In about 1930 he published a work entitled The Cost of Discipleship, in which he basically told his readers how difficult being a Christian can be. No, it didn't smack of the same self-sacrificial language that his fellow Lutheran and predecessor Kierkegaard embraces, but it did include plenty of self-denial. To him, we must be ready to "climb up on the cross with Jesus." This is a hard request, to deny ourselves of our comforts that we so often think are ours to take. It is a hard request to take upon ourselves shame and sorrow. It is hard to deny all that we have for Christ's name sake.
This is all very well and good to write about safely from the Seminary which he had founded. However, the true test of his Discipleship would come more than ten years later when he was imprisoned by the NAZIs for instructing his students to not enlist in the army. Now, it is important to understand that he had plenty of chances to avoid this. He had been to New York a few years prior and his friends there had asked him not to return to Germany, but to stay in the states where he would be safe. Even when he had returned to Germany, when rumors of his arrest began to circulate, his friends offered to help him escape. However, humble and submissive, he allowed the NAZIs to take him. He had many students, loving parents, a fiancee, and a group of faithful disciples that he left behind. His contemporaries, like Karl Barth, escaped NAZI persecution in other countries. Eventually, he was moved to a Concentration Camp and days before Allied relief, was hung by the SS. This is a man who never backed away from his principles and truly lived a Christian life.

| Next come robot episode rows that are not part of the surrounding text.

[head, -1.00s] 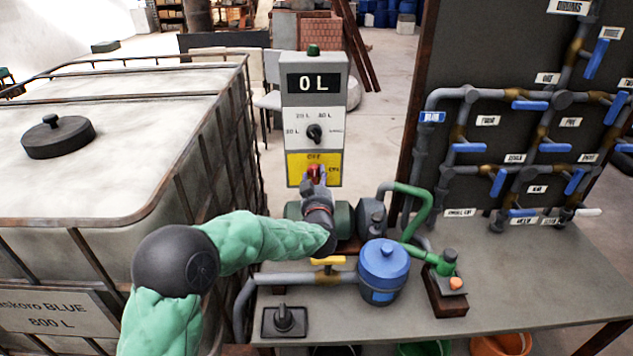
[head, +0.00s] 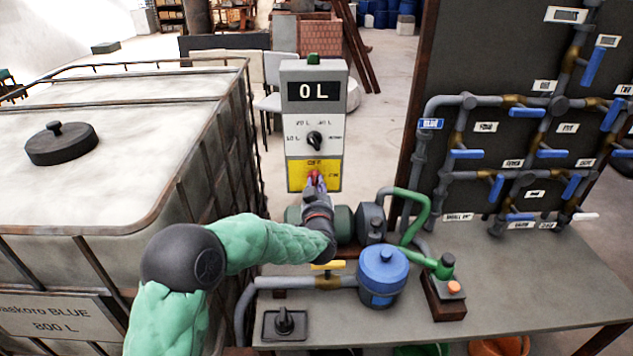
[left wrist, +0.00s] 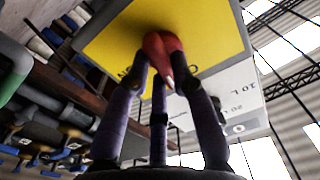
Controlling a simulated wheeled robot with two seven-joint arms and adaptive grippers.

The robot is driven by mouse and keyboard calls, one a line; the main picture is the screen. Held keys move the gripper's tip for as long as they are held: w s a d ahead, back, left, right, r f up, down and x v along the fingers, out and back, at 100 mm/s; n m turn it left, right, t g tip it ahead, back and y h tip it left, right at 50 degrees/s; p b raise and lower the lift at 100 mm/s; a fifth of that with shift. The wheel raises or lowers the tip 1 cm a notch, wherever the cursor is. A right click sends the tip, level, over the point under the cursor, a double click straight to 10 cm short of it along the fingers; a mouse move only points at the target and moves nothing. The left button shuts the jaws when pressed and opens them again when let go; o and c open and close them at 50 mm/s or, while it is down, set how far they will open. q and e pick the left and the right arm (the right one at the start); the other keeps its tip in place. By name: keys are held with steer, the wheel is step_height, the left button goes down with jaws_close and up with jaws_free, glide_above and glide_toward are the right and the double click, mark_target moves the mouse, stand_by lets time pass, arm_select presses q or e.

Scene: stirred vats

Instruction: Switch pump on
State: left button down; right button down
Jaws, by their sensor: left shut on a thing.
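The pump control box (head: 314,120) stands behind the bench with a display reading "0 L", a black selector knob (head: 315,140) and a yellow panel (head: 300,178) at the bottom. A red switch knob (head: 314,174) sits on the yellow panel and also shows in the left wrist view (left wrist: 160,46). My left gripper (head: 316,184) is shut on the red knob, its fingers (left wrist: 160,75) around it in the left wrist view. The fingers partly hide the knob and the lettering. My right gripper is not in view.
A pipe board with blue valves (head: 467,154) stands right. A large caged tank (head: 120,190) fills the left.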

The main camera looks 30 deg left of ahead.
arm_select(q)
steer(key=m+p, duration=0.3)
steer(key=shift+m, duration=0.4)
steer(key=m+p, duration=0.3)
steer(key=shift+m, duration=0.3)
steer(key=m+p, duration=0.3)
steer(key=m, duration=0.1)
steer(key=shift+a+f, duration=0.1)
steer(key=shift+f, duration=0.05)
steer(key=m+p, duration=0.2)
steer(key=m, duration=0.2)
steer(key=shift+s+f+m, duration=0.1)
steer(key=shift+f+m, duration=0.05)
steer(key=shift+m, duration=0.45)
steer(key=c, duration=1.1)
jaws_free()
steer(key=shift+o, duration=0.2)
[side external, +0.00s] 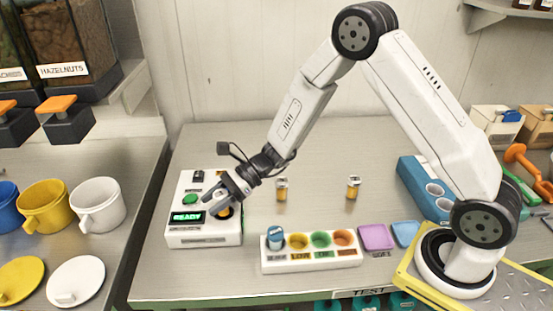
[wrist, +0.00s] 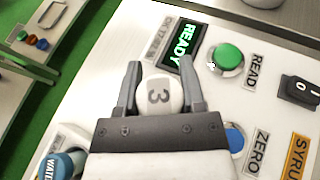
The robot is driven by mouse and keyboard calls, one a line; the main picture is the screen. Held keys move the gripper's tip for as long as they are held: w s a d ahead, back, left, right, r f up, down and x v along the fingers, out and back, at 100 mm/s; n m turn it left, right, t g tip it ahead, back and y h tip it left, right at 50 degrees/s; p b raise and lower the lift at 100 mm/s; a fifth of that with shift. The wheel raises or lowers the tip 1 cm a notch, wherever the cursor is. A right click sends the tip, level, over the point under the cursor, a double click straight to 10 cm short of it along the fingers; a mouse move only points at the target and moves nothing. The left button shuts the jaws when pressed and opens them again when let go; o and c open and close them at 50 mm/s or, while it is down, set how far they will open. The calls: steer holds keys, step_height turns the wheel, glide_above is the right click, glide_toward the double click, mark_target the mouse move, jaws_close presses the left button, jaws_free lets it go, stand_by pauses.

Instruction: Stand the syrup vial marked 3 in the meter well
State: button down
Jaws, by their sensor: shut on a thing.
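The syrup vial marked 3 (wrist: 158,97) shows its white cap in the wrist view, with the 3 facing up. My gripper (wrist: 159,72) is shut on it, one finger on each side of the cap. In the side view my gripper (side external: 222,200) is low over the front right of the white meter (side external: 205,237). A bit of amber from the vial (side external: 223,212) shows under the fingers. The meter's well is hidden beneath the vial and gripper, so I cannot tell how deep the vial sits. The green display (wrist: 181,45) reads READY.
The meter has a green READ button (wrist: 230,55), a blue ZERO button (wrist: 235,138) and a black switch (wrist: 301,90). Two amber vials stand on the table, one nearer (side external: 281,190) and one farther right (side external: 353,187). A white rack (side external: 310,262) holds a blue-capped water vial (side external: 275,237).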

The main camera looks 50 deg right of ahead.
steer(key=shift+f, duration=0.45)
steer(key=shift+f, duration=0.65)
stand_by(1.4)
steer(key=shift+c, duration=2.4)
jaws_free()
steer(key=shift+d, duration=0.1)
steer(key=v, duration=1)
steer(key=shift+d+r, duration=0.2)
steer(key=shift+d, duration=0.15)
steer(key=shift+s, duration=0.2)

Another figure I think of is the one of Job, from the Bible. He was a man who lost literally everything. He lost his children, his lands, his wife, his livestock and even his health. He had nothing going for him. Eventually, he did murmur against the Lord, but in the end he is taught a valuable lesson about how the Lord works.
Others have done the same. There are many, many Christian martyrs whose faith was sealed with their blood. Ss Perpetua and Felicity, St Joan of Arc, Justin Martyr, and countless others have stood by their Christian faith as others killed them.
Whatever reason we are put through trials and hardships, I firmly believe that our character there is a reason. Perhaps they will test our faith. Perhaps they will test our character. Perhaps they will strengthen us as people. Or perhaps others will watch and judge us by our actions. Do we suffer all things willingly, as Kierkegaard tells us to? Do we take on Christ's cross? Do we stay with our faith, rather than abandoning it?
Rather than getting overabundantly preachy on the subject, I offer this simple question: will we find ourselves more happy in life if we do not lose faith than if we do? We might feel like a shipwrecked sailor alone in the squall at times, but will we truly find peace by succumbing to the tempest? So perhaps, Christian or not, believer or atheist, we might find ourselves enjoying our lives a little more if we learn to accept difficulties gracefully.